Health Care and Edward Ted Kennedy
At a Town Hall meeting with Representative Moran in tow with Howard Dean, Randall Terry shouted out from the crowd, “BABY KILLER!”, letting the world know that he did not like Howard Dean. I have a flashback to 2005, and the parade of the political odd who poked their heads into the Terry Schiavo picture. That was a sharp puncture at the tiny re-election bubble enjoyed by President Bush. In the case of the Town Hall meetings, we have this mass of instant celebrities, “movement conservtive” cause celebres slotted into cable talk show slots and radio shows, your “Joe the Plumber” regular folk with grave concerns expressing YOUR anger. It is that odd sort of American Exceptionalism which has a ranting about the threatened destruction of, against all available evidence, “The Greatest Health Care System in The World!” I very much doubt that the party of this (and this quad-team ) will win the White House in 2012. Anyways, the last development was the mobilization of shouting matches between two polarized sides of the Health Care debating — such as this is.
There have been actual non-sensational town hall meetings that have played out without too much of a hitch, and furthermore town hall meetings that have played out with general agreements, as is the wont for our “Safe District”ing nature of the Congress, the lack of confrontation making them essentially rallies. But in terms of reasonable challenges reasonably framed, unless it happened toward Obama himself, the media (and me) has gravitated to “the Crazies”. They are things cable news networks can loop that help fill their long void of emptiness, and youtube will get hit upon hit off of.
The weird reality is that this is the most liable way to defeat a Health Care program whole masse, or to stream it over to its most industry-favorable manner where the “Progressive Champions” are left championing industry profiteering protections. See, for instance, this Wall Street Journal editorial on “Saving the Obama Presidency“ ala what “Saved the Clinton Presidency” by way of finding the minimal, an editorial which, incidentally, contradicts the William Kristol memo of the time.

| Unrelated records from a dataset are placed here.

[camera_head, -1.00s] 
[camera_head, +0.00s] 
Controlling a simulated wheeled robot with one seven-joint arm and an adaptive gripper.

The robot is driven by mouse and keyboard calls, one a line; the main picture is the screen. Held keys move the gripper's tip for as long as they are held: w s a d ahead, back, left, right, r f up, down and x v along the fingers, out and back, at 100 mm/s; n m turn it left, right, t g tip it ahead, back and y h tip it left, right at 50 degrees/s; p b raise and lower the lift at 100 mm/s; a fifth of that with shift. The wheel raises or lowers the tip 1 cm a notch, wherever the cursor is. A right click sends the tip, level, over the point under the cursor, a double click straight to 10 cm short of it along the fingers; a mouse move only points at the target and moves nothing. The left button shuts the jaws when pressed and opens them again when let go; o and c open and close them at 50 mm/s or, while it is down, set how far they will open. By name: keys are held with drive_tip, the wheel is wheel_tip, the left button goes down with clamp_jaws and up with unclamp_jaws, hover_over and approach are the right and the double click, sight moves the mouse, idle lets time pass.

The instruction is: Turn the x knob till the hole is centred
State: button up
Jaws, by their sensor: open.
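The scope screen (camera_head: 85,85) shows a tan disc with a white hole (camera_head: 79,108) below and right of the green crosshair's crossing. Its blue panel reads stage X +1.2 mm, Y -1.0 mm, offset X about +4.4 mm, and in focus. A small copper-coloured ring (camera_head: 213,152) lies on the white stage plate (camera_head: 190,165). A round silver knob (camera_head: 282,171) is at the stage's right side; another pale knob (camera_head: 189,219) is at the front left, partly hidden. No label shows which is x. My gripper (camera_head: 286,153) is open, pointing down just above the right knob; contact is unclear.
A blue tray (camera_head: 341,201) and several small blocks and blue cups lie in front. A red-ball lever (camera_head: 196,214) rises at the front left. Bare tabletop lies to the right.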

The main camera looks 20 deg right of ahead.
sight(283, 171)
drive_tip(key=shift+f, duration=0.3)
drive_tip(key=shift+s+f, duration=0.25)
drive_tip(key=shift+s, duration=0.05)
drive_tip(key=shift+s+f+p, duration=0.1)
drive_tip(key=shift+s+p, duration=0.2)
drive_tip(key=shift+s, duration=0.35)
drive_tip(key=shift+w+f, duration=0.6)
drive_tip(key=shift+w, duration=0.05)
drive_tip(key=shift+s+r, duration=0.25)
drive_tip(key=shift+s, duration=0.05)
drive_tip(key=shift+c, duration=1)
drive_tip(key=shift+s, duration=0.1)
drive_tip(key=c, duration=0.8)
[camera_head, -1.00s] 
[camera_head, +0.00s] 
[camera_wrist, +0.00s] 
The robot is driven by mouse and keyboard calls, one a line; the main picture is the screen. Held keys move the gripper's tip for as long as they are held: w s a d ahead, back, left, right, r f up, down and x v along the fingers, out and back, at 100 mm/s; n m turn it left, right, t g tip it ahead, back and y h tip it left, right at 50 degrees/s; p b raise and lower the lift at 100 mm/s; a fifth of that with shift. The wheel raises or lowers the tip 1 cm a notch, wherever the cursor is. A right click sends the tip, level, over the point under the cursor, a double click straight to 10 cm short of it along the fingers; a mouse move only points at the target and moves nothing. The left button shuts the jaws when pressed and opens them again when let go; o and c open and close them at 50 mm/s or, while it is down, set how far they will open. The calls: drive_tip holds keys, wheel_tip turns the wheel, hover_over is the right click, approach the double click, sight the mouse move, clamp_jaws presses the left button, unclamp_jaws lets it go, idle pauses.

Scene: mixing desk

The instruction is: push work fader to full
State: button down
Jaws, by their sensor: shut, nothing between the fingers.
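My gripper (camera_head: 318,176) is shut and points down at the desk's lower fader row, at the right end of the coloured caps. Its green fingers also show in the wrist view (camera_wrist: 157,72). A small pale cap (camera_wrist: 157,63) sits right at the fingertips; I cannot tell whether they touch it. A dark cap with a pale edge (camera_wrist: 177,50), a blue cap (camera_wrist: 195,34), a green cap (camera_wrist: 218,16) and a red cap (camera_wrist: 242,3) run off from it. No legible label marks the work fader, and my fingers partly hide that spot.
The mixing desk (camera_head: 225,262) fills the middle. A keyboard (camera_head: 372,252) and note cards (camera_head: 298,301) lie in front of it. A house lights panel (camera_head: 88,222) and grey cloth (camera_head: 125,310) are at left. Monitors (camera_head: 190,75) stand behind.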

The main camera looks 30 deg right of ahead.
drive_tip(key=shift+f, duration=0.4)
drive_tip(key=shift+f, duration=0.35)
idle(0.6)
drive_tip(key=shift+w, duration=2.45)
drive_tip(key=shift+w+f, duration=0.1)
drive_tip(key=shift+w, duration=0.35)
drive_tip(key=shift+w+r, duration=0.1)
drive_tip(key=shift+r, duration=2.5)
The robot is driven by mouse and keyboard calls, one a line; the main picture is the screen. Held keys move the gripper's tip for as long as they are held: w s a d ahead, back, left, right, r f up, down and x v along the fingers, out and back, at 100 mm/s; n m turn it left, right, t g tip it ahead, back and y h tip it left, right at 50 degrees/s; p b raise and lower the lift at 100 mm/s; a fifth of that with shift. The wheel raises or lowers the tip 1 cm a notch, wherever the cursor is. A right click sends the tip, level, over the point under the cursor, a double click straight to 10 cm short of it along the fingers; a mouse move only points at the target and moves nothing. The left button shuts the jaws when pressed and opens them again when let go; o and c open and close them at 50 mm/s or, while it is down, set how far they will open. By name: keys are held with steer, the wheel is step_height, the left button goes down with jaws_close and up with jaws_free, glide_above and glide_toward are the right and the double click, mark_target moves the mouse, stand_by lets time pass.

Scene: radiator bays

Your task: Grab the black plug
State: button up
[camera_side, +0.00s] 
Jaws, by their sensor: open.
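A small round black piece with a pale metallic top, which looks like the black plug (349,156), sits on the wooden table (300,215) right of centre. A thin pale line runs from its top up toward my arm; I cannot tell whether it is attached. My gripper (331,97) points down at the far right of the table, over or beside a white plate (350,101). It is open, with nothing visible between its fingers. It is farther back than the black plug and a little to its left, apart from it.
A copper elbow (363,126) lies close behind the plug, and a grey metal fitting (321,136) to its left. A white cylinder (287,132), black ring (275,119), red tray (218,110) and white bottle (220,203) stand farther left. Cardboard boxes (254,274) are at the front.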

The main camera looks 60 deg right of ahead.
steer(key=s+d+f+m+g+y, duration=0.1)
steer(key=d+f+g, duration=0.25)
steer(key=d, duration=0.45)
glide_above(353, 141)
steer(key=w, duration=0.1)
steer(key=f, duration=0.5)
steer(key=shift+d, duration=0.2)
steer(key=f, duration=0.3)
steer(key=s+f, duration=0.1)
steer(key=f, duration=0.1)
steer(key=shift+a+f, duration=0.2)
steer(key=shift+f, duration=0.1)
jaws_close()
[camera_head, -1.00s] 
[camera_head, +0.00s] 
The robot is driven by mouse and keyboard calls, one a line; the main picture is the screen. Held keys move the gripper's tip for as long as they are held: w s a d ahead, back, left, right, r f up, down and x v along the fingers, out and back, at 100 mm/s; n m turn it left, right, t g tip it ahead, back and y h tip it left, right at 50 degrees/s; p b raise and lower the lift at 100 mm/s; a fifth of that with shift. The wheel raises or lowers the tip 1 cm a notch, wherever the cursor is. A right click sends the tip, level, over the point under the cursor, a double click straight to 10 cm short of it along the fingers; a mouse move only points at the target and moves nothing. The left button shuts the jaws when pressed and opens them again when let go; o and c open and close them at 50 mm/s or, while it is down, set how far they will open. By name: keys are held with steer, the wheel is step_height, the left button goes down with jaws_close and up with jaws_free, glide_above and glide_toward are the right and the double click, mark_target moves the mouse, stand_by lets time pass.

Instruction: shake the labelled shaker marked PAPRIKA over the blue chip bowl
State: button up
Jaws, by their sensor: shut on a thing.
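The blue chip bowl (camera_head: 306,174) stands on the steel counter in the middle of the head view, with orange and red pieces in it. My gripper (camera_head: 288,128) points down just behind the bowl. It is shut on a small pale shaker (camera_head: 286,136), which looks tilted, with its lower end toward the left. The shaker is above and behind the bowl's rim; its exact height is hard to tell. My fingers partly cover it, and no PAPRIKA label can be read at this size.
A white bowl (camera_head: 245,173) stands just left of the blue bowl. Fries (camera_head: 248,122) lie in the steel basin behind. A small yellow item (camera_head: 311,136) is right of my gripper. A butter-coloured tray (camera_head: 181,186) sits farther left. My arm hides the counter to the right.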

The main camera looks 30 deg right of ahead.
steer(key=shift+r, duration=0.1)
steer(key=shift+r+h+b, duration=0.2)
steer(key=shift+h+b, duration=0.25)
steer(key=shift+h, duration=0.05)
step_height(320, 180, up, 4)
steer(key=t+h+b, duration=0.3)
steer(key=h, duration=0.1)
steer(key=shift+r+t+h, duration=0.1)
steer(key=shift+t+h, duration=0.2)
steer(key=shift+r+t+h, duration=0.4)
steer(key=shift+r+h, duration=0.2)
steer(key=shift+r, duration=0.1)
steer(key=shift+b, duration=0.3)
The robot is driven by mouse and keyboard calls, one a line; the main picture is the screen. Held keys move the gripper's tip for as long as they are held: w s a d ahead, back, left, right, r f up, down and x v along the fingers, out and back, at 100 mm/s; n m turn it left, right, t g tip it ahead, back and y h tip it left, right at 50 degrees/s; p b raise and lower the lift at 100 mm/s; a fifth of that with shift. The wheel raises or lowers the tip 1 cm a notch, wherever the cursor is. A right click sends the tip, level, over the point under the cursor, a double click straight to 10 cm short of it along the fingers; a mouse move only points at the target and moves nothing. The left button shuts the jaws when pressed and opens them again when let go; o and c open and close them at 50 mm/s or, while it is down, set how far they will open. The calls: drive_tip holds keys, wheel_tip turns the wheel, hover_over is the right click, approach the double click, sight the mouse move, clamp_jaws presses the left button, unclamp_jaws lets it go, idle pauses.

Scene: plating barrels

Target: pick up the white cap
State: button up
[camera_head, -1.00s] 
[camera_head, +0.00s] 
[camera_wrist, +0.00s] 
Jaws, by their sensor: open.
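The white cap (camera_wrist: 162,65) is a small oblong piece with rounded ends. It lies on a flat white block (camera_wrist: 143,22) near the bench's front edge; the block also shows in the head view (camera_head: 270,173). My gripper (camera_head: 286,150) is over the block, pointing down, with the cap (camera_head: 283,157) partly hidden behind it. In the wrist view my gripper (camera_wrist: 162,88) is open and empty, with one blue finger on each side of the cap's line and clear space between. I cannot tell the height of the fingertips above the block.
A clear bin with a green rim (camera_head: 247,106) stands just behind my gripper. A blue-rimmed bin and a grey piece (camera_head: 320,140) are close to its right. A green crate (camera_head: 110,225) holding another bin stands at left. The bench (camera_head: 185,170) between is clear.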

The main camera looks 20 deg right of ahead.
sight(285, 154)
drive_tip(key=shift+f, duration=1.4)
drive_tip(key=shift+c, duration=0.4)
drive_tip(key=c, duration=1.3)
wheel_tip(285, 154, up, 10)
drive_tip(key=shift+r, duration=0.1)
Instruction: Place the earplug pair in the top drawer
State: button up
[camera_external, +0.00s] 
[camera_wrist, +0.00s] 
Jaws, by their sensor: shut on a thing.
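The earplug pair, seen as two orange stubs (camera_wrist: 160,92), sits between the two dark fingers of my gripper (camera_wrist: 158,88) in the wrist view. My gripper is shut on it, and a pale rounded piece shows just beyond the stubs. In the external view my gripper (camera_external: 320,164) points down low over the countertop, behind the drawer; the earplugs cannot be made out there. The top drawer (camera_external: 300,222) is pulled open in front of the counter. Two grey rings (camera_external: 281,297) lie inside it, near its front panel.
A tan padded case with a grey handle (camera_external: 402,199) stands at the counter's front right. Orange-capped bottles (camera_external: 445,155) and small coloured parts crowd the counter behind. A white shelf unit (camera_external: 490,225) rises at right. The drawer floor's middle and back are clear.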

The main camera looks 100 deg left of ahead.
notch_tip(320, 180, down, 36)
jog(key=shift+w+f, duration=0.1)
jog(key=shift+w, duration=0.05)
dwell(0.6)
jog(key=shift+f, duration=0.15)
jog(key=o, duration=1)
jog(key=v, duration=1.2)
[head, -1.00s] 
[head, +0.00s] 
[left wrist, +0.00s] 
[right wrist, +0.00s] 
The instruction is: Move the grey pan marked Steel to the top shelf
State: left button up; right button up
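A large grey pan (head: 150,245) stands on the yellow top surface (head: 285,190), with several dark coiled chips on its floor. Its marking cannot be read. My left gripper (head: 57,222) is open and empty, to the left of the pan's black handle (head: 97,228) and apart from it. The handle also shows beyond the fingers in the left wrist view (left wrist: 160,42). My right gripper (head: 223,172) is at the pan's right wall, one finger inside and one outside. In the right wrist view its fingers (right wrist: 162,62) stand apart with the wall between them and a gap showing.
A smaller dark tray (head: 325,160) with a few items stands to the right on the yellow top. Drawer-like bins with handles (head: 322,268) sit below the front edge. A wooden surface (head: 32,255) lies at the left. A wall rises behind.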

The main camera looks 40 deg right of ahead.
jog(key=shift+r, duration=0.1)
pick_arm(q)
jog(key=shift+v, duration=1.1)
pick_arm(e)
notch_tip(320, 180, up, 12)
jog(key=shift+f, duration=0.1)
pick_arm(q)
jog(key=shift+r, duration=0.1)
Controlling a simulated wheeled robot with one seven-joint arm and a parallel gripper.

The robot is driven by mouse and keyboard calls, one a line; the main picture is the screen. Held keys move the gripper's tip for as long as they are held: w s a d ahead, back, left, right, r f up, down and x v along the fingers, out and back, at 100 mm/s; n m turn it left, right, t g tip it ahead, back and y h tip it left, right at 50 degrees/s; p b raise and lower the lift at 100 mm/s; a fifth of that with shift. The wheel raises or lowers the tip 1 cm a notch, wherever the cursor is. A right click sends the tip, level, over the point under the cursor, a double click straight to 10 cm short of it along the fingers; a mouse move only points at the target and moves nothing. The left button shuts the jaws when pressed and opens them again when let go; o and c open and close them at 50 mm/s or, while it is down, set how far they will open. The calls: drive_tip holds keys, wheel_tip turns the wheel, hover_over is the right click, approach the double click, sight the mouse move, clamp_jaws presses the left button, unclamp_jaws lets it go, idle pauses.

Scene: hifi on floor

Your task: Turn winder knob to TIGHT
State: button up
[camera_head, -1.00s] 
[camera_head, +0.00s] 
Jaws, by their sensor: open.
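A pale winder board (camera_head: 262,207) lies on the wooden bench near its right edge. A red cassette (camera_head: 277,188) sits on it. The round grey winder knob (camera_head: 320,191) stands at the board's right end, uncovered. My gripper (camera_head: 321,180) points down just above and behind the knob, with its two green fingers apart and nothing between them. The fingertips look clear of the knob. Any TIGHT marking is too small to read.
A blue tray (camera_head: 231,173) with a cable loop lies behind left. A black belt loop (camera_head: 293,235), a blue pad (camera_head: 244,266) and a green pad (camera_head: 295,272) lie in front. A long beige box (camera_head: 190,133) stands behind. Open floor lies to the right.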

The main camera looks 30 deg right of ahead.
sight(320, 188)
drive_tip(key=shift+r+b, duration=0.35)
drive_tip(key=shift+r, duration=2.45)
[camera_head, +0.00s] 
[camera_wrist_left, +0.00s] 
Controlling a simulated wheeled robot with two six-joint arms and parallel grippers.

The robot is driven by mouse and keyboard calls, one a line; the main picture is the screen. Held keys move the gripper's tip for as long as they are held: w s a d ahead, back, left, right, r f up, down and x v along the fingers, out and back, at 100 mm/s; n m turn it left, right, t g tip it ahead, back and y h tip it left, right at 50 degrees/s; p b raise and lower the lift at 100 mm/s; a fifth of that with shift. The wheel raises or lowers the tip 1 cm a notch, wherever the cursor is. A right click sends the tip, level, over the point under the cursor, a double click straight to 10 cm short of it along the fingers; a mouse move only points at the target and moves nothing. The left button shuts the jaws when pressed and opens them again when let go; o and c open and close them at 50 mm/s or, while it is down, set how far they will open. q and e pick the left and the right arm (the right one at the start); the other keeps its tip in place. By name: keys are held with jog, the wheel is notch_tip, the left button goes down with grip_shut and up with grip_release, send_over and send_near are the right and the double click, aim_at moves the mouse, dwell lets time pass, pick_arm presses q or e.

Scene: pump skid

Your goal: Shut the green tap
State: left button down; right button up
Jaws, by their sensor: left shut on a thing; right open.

On the crass political calculation front, Ted Kennedy’s Death, in the grand scheme of this all, may be awash, or if the whole Democratic Caucus can be swayed by a “Legacy” project it’d be a spurring to the end of passing something.  I just sense that “On guard” posture against any hint of referencing The Kennedy and “The Cause of Ted Kennedy’s Life” and picking up his “Mantle” to invigorate the moribud process (thank you very much, Senator Baucus.) I picture a Fox News — talk radio controversy enflaming some comment or other out of proportion to something crass — think Wellstone Memorial.
Regarding Kennedy, I have little to say. Look around the Internet and you’ll find a mass of eulogizing of one type and another (ie: this warning). In terms of his career finale of import, endorsing Obama — and without his endorsement it’s hard to picture that “Super Tuesday tie” with Clinton that propelled him to victory (and this suggestion which looks like a bit of wishful haliography, until Obama lives up to a promise). In that sense, Kennedy edged forward Obama / Biden instead of Clinton / Obama.
I do have one random thought. In 1980, as he ran to usurp the incumbent Carter for the presidential nomination, somebody asked him the very simple question “Why do you want to be president?” He fumbled the answer to that basic question and said something fairly stupid, which had the effect of unsettling his chances at the nomination. Yet at the same time, the fumbling of that question betrays the real reason anyone wants to be president: kinda cool, you’ll be remembered — even a John Tyler gets some mention in the History book above and beyond all but a few Senators. The added reason was that he had a brother who was president, and another president who ran for president, and thus “President Kennedy” rang well in a lot of people’s ears. But those two reasons would not make a good answer.